» **What is expected**
Report every line from the material that contains the word "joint".

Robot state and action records
★ ★ ★ ★

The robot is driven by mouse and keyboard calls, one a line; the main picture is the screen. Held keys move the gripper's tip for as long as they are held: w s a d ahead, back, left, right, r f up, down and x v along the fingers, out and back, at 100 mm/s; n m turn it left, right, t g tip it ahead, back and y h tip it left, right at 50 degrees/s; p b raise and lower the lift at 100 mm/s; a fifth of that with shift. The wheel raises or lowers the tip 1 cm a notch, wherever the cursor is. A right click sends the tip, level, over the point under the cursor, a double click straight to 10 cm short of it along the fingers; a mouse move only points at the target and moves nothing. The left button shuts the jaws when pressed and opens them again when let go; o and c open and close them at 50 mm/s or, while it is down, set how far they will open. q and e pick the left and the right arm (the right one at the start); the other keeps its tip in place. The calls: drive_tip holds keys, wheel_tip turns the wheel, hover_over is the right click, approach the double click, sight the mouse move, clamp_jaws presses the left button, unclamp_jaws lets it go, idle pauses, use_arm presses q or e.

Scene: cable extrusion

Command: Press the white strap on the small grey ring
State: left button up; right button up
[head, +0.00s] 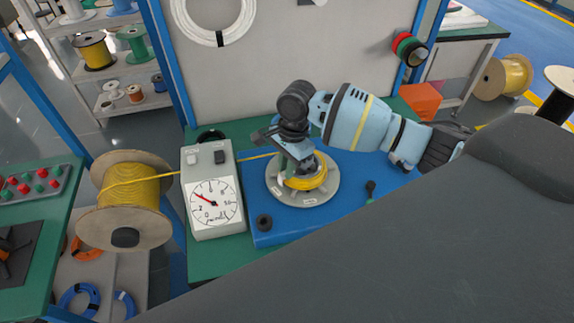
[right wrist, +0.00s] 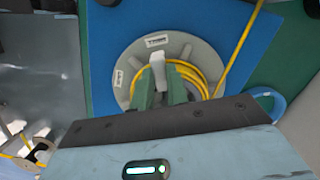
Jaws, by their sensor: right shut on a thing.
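The small grey ring (head: 326,192) lies flat on the blue mat, with a coil of yellow cable (head: 311,182) on it. In the right wrist view the ring (right wrist: 126,66) shows white labels and the coil (right wrist: 203,76) lies around its middle. My right gripper (head: 297,166) points down over the ring. In the wrist view its green fingers are shut on a pale strip that looks like the white strap (right wrist: 157,66), at the inner side of the coil. Whether the strap touches the ring is hidden by the fingers. My left gripper is not in view.
A grey meter box (head: 216,160) with a dial stands left of the blue mat (head: 262,228). The yellow cable runs past it from a large spool (head: 124,198). An orange box (head: 421,101) stands behind right.

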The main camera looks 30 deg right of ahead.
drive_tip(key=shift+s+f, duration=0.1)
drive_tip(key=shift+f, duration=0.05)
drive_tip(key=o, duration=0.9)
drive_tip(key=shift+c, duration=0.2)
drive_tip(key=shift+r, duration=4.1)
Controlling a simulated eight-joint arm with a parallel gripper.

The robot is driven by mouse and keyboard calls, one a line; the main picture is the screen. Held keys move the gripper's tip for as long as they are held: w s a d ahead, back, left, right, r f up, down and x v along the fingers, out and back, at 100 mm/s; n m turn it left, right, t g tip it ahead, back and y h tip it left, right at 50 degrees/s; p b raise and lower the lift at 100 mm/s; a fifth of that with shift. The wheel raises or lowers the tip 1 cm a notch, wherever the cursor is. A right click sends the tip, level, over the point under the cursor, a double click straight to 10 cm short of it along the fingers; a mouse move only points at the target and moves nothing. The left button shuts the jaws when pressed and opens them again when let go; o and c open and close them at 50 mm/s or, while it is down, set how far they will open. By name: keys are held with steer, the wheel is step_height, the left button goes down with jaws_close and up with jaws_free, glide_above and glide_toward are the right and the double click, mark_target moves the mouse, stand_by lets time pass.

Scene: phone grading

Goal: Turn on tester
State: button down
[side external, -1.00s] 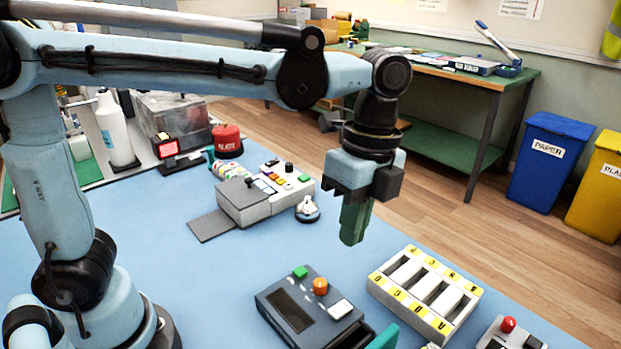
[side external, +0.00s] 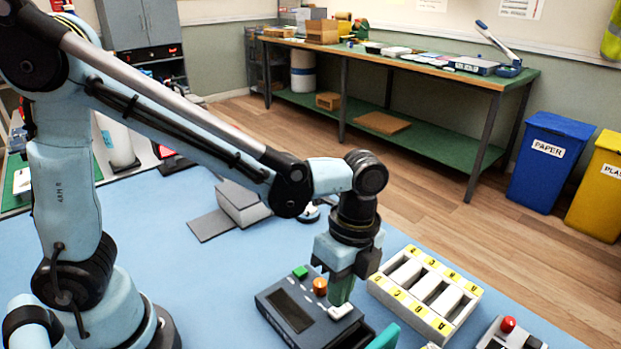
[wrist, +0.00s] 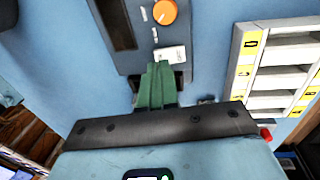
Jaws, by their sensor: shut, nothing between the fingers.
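The tester (side external: 296,312) is a dark grey box on the blue mat, with a dark screen (side external: 289,310), a green button (side external: 300,272), an orange knob (side external: 320,287) and a white rocker switch (side external: 340,311). My gripper (side external: 338,303) is shut and empty, pointing down at the rocker. In the wrist view, the green fingertips (wrist: 158,68) are at the near edge of the white rocker (wrist: 171,53) and cover part of it. The orange knob (wrist: 164,12) lies just beyond. I cannot tell whether the fingers press the rocker or hover just above it.
A cream sorting tray (side external: 425,290) with yellow letter labels stands close on the right. A box with a red button (side external: 508,325) is at the lower right. A grey device (side external: 243,203) sits behind, partly hidden by my arm. Blue mat is clear to the left.

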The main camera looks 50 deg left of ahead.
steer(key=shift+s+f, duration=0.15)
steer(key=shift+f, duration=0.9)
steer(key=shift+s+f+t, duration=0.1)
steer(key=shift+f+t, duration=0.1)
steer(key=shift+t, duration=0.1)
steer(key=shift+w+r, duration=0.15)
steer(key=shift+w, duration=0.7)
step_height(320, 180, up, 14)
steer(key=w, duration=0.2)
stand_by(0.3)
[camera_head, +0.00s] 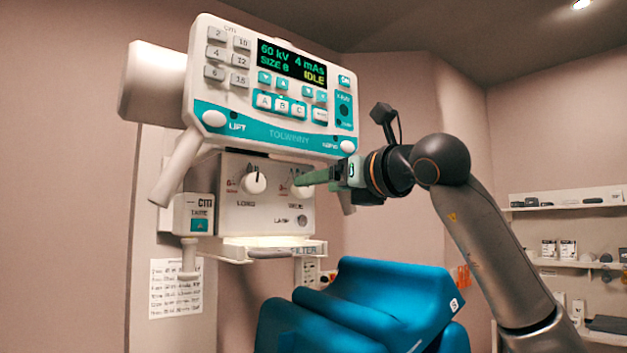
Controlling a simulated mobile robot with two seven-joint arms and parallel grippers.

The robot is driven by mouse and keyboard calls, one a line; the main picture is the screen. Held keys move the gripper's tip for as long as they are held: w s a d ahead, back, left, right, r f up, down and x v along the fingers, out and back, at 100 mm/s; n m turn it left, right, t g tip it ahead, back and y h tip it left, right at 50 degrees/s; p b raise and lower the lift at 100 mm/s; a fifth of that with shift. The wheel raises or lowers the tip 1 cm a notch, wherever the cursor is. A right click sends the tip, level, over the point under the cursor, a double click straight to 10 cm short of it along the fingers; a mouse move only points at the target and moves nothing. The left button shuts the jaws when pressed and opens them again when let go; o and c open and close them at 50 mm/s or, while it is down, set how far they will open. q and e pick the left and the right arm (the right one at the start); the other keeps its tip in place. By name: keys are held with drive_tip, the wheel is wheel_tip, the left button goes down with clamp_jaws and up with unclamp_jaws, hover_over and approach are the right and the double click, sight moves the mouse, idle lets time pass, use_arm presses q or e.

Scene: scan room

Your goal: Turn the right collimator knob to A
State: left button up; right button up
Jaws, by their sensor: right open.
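The collimator box (226,217) hangs under the control console and carries two white knobs. The left knob (254,182) is in plain view above the word LONG. The right knob (302,191) is partly covered by my right gripper (302,181), and its pointer and setting cannot be read. My right gripper comes in from the right with its green fingers open at the right knob. I cannot tell whether the fingers touch it. My left gripper is not in view.
The console (272,137) with its lit display overhangs the box, its handles reaching down on both sides. A LAMP button (302,220) sits below the right knob, and a ledge (262,243) juts out beneath. Blue draped padding (360,310) lies below right.

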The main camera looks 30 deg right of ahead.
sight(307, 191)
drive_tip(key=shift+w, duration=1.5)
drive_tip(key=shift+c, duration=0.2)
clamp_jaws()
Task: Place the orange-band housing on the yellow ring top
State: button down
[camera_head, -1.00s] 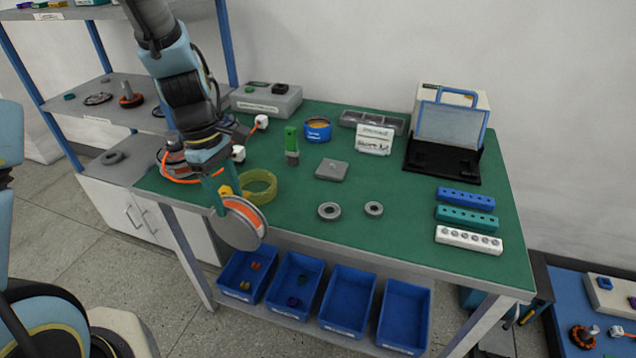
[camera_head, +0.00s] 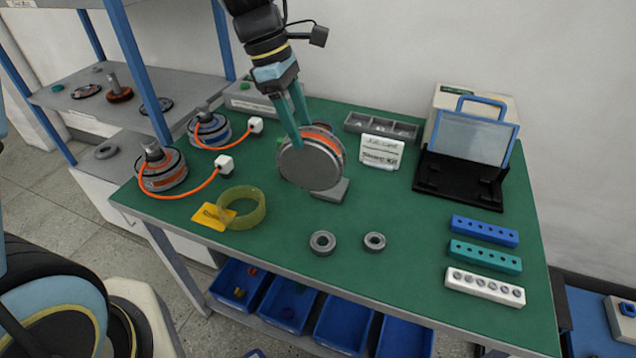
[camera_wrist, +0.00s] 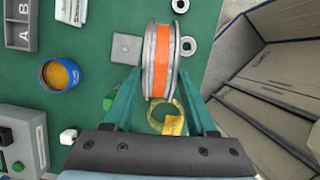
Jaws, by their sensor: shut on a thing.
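The orange-band housing (camera_head: 310,164) is a grey disc-shaped drum with an orange band round its rim. My gripper (camera_head: 296,128) is shut on it and holds it tilted on edge above the middle of the table. In the wrist view the housing (camera_wrist: 160,62) sits between my green fingers, its orange band facing the camera. The yellow ring (camera_head: 241,222) stands on the green table at the front left, to the left of the housing and apart from it, next to a yellow card (camera_head: 207,219). In the wrist view the ring (camera_wrist: 156,117) is partly hidden behind the housing.
Two motors with orange cables, one orange-banded (camera_head: 163,170) and one blue-banded (camera_head: 208,130), stand at the table's left. A grey square plate (camera_head: 333,192) lies partly behind the housing. Two grey bearings (camera_head: 322,242) lie in front. Several socket blocks (camera_head: 485,288) line the right.

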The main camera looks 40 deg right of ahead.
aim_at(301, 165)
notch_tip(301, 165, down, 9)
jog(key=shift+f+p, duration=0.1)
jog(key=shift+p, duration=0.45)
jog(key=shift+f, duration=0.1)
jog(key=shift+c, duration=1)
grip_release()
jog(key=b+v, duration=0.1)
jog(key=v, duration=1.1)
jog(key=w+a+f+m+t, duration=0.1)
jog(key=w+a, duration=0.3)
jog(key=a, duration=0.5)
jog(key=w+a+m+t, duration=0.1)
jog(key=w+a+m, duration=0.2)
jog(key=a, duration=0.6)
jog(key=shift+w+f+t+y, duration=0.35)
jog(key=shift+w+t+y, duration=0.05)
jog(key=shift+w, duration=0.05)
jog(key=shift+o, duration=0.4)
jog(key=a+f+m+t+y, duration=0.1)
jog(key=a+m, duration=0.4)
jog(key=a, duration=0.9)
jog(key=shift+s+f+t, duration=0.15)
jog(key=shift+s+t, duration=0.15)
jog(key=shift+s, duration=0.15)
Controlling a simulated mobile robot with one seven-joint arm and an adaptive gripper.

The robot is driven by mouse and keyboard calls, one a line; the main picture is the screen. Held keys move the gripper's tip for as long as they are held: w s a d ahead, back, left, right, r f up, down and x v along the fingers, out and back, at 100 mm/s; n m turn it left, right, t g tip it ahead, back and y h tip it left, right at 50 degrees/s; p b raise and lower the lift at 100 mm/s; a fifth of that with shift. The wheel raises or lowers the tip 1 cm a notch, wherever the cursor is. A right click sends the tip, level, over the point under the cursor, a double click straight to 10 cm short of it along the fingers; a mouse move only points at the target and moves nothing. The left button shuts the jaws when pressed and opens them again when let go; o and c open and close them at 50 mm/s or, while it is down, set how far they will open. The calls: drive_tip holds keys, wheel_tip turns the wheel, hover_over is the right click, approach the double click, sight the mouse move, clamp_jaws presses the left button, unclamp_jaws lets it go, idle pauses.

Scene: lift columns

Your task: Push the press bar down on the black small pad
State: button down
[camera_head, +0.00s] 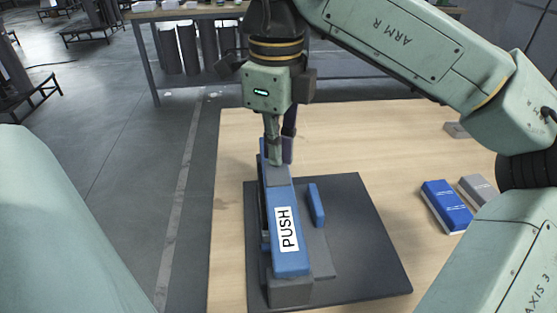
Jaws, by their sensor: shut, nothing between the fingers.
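The press bar (286,255) is a long blue bar with a white "PUSH" label, in the head view. It lies lengthwise on a grey base (290,291), which stands on a flat black pad (372,247) on the table. My gripper (275,160) is shut and empty, pointing down at the bar's far end. Its fingertips are at or just above the grey part (277,175) there; I cannot tell whether they touch. A small blue block (316,204) is on the right side of the pad. The bar's far end is partly hidden by my gripper.
A blue box (447,206) and a grey box (478,190) lie on the wooden table (232,155) to the right of the pad. A small grey block (455,130) lies farther back. The table left of the pad is clear.

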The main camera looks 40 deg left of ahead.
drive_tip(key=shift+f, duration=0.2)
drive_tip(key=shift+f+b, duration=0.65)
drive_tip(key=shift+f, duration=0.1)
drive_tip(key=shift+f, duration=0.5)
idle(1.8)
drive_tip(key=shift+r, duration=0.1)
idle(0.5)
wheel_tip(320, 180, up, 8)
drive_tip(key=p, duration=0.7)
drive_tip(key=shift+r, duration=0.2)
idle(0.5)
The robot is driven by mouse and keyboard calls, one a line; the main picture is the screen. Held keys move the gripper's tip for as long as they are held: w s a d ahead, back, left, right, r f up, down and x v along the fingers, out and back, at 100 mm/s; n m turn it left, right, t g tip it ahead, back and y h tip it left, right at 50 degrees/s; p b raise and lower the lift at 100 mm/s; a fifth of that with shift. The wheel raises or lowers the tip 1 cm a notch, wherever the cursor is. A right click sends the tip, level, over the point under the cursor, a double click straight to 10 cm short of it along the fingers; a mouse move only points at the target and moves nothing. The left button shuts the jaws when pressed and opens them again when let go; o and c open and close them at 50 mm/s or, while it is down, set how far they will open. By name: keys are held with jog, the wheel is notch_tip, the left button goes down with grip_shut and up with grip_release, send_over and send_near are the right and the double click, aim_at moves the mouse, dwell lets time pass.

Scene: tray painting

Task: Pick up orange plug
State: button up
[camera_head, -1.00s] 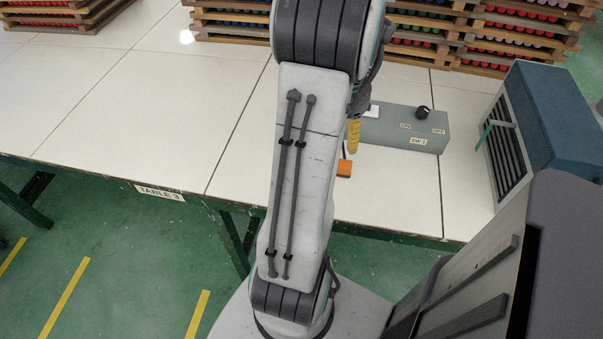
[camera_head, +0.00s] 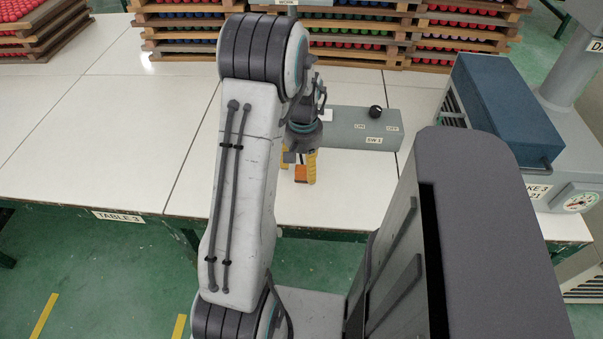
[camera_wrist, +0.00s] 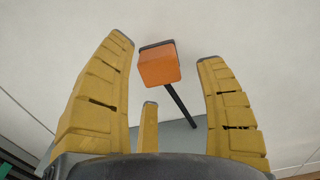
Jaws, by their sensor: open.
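The orange plug (camera_wrist: 159,66) is a small block with a dark edge and a dark cable or rod running back from it. In the wrist view it lies on the white table ahead of and between my open yellow fingers, apart from them. In the head view the plug (camera_head: 301,174) shows at the white table's near part, between the yellow fingertips. My gripper (camera_head: 305,178) is open and empty, low over the table. It also fills the lower wrist view (camera_wrist: 165,60), where three yellow fingers show.
A grey switch box (camera_head: 352,128) with a black knob stands just behind my gripper. Stacked wooden trays (camera_head: 370,38) line the table's back. A blue-topped unit (camera_head: 500,108) stands to the right. The white tabletop (camera_head: 110,130) is clear at left.

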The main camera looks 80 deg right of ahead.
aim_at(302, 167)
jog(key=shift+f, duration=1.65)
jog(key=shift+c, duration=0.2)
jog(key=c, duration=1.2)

★ ★ ★ ★

» **Output**
Controlling a simulated eight-joint arm with a parallel gripper.
Controlling a simulated mobile robot with two seven-joint arms and parallel grippers.
Controlling a simulated mobile robot with one seven-joint arm and an adaptive gripper.

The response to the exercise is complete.